A fine bone china dinner service has long been on my wish list of things to design so it gives me the greatest of pleasure to finally see it in production. Inspired by the palm fringed shores of Mustique I chose 'Coconuts & Palms' as my theme and the debut couldn't have been more appropriate, the occasion being Mustique's 50th Anniversary, celebrated with a tented, candlelit dinner for 400 under the palm trees along Dolly Beach on Mustique of course.
Some scribbles before starting the designs on the computer.
And the finished pieces.
We chose the best of the best to make our china for us and went all the way to Stoke-on-Trent in Staffordshire to Royal Worcester, which has been producing fine bone china since 1751 with a royal warrant granted by George 3rd in 1788.
More about Royal Worcester: http://www.potteriesauctions.com/royal-worcester.
I subsequently found out that my great, great, great.. grandfather, Henry Daniel, well known in his time for beautiful hand painted china helped put Spode on the map back in the1800s, and Spode was subsequently bought by Royal Worcester, so it has a nice little historical link for me!
A little bit about Henry Daniel I found searching the web:
From 1805 until 1822 Henry Daniel ran his own business on the Spode II premises and was Spode’s enameller Whiter’s job description of an enameller is of an “art director, a decorating manager, a colour manufacturer and a works chemist”. This illuminates the important role that Daniel held for Spode as he bought blanks from Spode, decorated them in his own rented premises and sold them back to Spode to market.
Henry Daniel’s relationship with Spode II was that of one businessman to another.

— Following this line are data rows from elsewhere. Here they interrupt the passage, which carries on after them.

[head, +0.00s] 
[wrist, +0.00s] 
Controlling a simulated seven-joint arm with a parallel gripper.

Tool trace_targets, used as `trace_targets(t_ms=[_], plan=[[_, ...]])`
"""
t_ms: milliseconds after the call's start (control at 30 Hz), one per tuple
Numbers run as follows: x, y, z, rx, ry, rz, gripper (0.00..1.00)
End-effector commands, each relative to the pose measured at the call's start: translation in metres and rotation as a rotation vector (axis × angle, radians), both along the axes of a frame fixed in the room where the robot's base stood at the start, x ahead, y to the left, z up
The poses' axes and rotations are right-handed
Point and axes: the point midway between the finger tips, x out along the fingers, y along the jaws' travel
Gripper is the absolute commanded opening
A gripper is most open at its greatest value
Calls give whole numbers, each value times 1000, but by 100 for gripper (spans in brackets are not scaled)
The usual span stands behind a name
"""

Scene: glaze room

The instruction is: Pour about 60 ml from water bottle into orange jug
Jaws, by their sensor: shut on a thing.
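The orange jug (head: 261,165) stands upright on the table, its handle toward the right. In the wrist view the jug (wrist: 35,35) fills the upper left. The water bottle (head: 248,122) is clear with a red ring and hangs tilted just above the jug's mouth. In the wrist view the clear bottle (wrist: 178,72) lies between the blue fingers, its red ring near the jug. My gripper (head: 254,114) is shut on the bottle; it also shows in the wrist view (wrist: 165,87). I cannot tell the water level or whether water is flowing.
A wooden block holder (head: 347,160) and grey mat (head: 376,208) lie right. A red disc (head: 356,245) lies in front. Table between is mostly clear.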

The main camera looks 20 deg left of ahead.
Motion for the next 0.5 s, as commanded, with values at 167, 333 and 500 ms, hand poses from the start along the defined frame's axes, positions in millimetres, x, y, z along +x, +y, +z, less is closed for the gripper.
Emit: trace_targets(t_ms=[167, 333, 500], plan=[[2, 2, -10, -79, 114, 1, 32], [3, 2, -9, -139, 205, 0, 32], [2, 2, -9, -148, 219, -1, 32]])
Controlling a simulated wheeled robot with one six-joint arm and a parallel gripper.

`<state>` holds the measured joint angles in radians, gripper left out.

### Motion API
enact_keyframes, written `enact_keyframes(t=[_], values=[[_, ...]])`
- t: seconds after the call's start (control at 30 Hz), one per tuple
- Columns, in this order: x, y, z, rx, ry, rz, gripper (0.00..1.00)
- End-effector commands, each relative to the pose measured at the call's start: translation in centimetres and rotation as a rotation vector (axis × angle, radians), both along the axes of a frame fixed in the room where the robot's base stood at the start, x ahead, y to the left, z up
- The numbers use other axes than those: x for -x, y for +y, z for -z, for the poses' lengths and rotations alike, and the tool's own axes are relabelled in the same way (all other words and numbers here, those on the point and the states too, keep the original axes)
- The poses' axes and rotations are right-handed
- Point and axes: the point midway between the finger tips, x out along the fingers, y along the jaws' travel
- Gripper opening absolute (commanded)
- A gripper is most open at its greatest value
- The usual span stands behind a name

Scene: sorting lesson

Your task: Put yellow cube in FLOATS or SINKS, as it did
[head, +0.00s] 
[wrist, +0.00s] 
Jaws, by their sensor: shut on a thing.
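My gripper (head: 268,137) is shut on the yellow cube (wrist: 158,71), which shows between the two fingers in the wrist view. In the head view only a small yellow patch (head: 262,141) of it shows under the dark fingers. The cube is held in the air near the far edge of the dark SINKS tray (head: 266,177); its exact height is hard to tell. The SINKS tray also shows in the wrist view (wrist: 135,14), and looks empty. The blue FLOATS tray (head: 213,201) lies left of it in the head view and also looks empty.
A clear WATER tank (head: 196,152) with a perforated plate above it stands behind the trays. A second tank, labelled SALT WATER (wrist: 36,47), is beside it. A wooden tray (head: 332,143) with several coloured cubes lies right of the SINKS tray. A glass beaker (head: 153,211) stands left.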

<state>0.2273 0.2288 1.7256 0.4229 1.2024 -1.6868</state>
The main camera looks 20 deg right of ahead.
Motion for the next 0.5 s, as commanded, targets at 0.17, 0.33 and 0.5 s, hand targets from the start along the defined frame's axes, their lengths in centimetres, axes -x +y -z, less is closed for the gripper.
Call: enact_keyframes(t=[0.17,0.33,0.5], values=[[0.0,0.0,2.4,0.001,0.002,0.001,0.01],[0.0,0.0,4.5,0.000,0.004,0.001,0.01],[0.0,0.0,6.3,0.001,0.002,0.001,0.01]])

Daniel rented his workshop from Spode, paid to grind his colours and have use of the gold pan, purchased all the equipment necessary, hired his own staff and built three kilns on the Spode site.
John Democratis contests that Daniel and Spode were “a dream team”. Spode had the business acumen and produced fine wares that were decorated with exceptional skill and expertise by those in Daniel’s employ. Whiter also describes Daniel as “an aristocrat of his craft” Their arguments are backed up by a factory visit by none other than the Prince of Wales (subsequently George IV) in 1806. He conferred the Royal Warrant of Appointment on Spode II. Apart from the fine quality of the wares, the enamelling and gilding by Daniel must have played a huge part in such approbation. Daniel’s factory was no mean affair. It is recorded that at the Coronation of George IV (July 19, 1821) there were 192 persons employed by Daniel of whom 119 were female.
Wilkinson writes that “Daniel left Spode a wonderful legacy, fully equipped, well-designed decorating department with talented artists, hand paintresses, hand painters and gilders”.
It is wonderful knowing that my first venture into painted china is already finding homes across the world.
Here is a lovely picture from a friend who took a set to the South of France.
I have the next collection up my sleeve and am looking forward to finding some time to develop the designs!